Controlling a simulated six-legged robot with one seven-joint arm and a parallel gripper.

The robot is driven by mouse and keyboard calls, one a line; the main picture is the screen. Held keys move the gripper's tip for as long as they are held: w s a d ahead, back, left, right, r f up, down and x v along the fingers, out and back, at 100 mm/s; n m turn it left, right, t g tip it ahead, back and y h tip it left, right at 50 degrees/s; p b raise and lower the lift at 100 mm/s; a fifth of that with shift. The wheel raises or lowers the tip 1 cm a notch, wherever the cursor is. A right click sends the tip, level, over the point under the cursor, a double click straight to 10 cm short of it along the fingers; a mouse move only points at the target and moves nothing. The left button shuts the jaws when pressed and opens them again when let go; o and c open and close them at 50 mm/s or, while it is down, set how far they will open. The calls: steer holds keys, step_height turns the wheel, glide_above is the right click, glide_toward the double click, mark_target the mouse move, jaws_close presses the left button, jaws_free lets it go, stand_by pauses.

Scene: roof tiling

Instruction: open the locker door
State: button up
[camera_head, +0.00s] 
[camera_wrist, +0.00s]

....

• **THE PROBLEM**: Output every line above without altering anything.

• **TASK RESPONSE**:
Controlling a simulated six-legged robot with one seven-joint arm and a parallel gripper.

The robot is driven by mouse and keyboard calls, one a line; the main picture is the screen. Held keys move the gripper's tip for as long as they are held: w s a d ahead, back, left, right, r f up, down and x v along the fingers, out and back, at 100 mm/s; n m turn it left, right, t g tip it ahead, back and y h tip it left, right at 50 degrees/s; p b raise and lower the lift at 100 mm/s; a fifth of that with shift. The wheel raises or lowers the tip 1 cm a notch, wherever the cursor is. A right click sends the tip, level, over the point under the cursor, a double click straight to 10 cm short of it along the fingers; a mouse move only points at the target and moves nothing. The left button shuts the jaws when pressed and opens them again when let go; o and c open and close them at 50 mm/s or, while it is down, set how far they will open. The calls: steer holds keys, step_height turns the wheel, glide_above is the right click, glide_toward the double click, mark_target the mouse move, jaws_close presses the left button, jaws_free lets it go, stand_by pauses.

Scene: roof tiling

Instruction: open the locker door
State: button up
[camera_head, +0.00s] 
[camera_wrist, +0.00s]

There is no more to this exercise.